● WORK TO COMPLETE
Write out, word for word, the stretch of lines beginning at the one with "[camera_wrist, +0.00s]" and ending at the one with "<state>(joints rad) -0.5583", omitting the images.

● ENTRIES SHOWN

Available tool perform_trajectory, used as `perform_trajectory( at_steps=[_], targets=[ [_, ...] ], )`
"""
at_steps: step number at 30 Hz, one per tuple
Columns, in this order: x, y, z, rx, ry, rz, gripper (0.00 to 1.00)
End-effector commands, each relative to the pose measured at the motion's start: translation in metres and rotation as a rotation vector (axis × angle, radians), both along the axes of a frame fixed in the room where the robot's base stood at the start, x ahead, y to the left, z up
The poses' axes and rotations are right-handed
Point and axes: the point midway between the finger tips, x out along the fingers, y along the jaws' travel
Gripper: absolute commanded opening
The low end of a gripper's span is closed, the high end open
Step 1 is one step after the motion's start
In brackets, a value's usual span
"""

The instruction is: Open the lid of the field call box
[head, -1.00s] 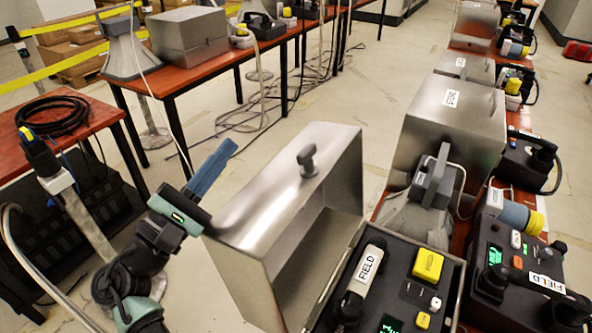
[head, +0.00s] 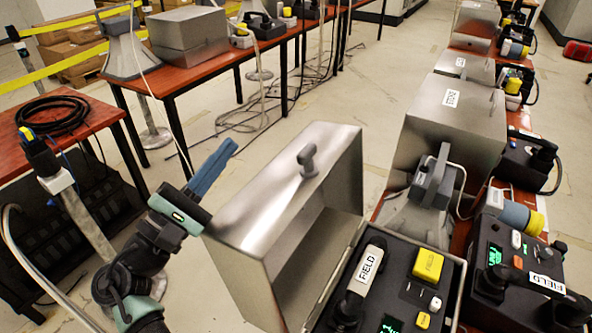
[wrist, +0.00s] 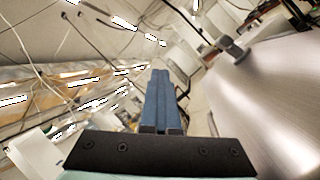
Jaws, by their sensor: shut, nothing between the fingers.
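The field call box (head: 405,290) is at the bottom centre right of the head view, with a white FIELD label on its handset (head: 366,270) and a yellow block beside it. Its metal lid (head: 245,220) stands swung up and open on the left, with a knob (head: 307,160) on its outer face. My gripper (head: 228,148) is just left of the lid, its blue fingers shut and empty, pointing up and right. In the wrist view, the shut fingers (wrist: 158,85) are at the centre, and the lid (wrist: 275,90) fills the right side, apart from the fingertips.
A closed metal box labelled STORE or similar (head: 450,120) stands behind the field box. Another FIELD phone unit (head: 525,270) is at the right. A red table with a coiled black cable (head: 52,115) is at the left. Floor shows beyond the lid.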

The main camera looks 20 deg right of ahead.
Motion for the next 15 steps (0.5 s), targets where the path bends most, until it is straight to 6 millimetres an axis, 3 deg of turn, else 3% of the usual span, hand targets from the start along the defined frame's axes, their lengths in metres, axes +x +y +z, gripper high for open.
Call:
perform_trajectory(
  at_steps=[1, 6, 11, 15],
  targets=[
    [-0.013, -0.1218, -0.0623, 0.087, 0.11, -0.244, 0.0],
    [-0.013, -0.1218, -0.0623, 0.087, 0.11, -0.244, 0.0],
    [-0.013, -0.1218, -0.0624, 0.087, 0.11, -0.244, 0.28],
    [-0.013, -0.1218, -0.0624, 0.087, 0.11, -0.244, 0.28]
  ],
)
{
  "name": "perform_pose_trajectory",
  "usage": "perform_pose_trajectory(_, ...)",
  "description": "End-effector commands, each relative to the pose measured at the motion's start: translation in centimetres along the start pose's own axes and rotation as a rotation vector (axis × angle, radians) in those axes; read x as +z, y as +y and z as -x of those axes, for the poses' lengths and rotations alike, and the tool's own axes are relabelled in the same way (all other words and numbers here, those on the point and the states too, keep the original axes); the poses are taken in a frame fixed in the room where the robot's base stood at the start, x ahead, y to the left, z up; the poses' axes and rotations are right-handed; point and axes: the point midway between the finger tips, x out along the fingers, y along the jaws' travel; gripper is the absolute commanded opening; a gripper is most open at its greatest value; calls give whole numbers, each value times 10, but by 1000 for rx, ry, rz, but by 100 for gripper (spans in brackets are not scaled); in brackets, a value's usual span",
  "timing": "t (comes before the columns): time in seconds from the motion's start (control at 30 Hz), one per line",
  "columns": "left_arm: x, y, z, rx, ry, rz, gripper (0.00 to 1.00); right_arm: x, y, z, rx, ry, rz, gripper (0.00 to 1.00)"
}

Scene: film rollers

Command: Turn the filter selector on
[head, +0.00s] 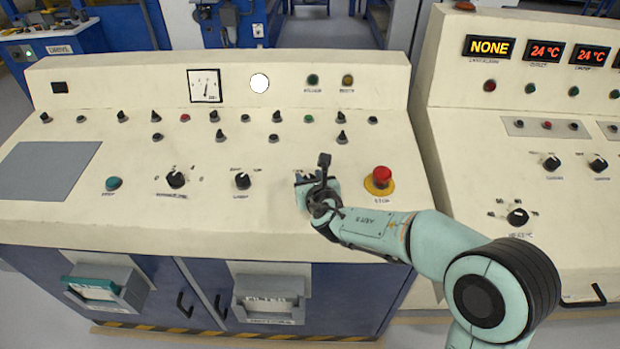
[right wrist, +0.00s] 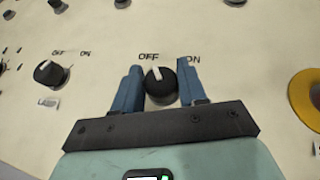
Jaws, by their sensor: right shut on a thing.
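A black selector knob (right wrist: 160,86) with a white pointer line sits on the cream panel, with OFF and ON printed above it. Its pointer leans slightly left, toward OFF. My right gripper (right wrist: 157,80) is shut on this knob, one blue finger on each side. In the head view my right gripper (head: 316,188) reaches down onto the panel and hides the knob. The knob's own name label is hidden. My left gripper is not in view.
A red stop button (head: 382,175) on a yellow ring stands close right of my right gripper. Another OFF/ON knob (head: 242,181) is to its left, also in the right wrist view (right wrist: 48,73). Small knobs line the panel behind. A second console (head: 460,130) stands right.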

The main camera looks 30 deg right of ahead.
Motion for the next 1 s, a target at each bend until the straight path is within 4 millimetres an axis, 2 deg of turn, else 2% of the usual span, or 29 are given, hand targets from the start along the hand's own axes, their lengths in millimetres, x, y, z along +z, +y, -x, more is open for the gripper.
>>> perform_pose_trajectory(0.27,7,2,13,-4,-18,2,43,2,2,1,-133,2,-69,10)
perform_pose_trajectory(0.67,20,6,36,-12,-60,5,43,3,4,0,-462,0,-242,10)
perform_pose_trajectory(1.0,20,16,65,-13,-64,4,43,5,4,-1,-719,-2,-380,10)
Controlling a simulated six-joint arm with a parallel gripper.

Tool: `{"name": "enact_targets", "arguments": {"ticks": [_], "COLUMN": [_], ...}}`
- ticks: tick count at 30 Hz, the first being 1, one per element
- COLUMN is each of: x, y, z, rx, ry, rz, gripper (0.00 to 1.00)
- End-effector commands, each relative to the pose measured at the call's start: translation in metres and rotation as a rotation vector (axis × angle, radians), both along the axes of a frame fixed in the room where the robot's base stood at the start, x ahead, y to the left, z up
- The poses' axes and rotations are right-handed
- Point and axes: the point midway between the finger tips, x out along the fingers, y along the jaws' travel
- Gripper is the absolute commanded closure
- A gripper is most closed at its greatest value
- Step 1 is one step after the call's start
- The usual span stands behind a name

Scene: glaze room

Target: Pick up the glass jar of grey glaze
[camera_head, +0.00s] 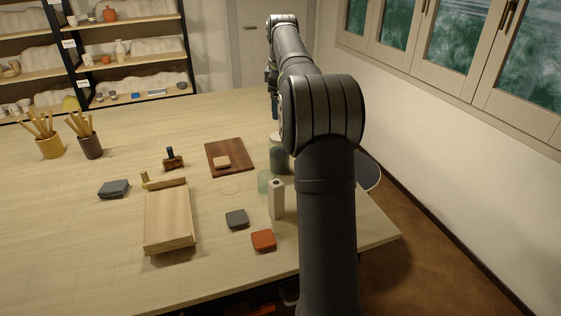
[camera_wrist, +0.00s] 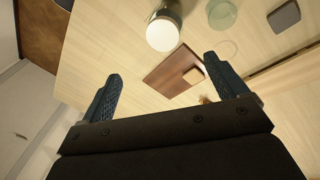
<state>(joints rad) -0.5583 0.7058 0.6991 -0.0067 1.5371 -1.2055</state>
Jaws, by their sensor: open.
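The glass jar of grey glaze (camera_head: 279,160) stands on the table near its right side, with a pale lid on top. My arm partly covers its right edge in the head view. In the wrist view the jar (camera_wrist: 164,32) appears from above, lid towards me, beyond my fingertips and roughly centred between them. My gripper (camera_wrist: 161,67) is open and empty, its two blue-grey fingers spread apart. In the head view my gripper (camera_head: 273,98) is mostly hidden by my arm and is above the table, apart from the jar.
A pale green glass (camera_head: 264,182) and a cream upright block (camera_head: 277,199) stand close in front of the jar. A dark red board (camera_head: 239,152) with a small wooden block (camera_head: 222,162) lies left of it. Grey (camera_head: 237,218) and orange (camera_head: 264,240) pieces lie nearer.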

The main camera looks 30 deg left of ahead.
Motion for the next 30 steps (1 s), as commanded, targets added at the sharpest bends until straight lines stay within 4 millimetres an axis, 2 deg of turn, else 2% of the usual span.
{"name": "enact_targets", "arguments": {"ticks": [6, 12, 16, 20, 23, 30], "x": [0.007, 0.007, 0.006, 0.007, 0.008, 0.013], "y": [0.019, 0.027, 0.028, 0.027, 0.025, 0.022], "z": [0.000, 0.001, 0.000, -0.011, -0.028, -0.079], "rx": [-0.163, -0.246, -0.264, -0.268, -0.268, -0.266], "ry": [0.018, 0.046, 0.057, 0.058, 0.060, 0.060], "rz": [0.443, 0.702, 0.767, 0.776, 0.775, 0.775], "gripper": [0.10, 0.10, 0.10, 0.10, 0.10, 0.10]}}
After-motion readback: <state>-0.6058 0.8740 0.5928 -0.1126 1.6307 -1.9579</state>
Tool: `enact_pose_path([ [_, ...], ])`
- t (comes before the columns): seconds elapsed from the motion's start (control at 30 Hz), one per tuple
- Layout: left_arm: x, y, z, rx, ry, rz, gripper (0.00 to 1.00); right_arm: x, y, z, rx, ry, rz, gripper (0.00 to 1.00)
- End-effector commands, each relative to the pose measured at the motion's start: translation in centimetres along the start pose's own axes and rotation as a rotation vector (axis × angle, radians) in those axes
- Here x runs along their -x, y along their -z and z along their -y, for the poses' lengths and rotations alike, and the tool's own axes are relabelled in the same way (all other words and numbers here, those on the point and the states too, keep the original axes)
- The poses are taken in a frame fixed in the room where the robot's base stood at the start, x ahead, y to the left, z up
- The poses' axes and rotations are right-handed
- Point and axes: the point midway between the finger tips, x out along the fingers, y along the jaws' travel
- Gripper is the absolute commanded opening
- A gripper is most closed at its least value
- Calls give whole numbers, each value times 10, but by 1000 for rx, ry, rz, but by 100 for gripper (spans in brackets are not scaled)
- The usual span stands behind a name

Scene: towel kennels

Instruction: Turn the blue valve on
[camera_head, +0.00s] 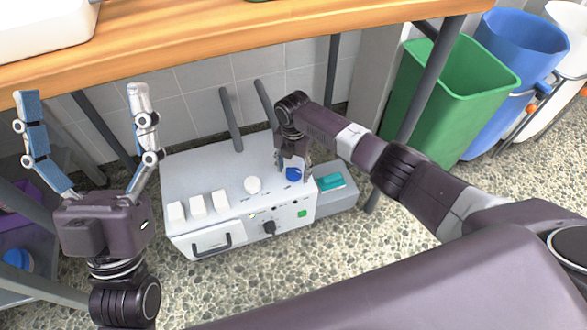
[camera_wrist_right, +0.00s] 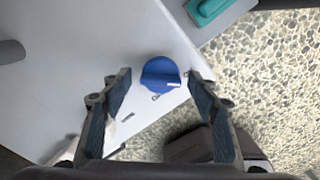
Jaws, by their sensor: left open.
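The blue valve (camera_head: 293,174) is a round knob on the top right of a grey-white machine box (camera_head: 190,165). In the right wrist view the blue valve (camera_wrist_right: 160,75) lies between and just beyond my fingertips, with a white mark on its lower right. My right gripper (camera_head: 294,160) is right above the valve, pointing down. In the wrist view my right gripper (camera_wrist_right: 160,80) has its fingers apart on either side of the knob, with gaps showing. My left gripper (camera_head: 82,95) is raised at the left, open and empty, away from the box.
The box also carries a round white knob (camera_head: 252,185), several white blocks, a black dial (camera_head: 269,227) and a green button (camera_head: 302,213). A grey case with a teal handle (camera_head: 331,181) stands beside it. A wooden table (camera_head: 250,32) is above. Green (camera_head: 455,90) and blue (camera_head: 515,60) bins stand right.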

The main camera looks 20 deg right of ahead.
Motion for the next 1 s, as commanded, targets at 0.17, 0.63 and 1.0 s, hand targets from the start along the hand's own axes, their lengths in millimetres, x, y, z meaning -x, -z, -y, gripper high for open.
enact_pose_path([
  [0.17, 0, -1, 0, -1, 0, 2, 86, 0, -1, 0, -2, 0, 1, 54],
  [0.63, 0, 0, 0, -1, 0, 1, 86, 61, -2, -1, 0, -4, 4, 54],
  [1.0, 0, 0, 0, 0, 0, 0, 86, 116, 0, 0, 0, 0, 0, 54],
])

● SOLUTION BELOW
[camera_wrist, +0.00s] 
<state>(joints rad) -0.5583 0.7058 0.6991 -0.0067 1.5371 -1.2055</state>

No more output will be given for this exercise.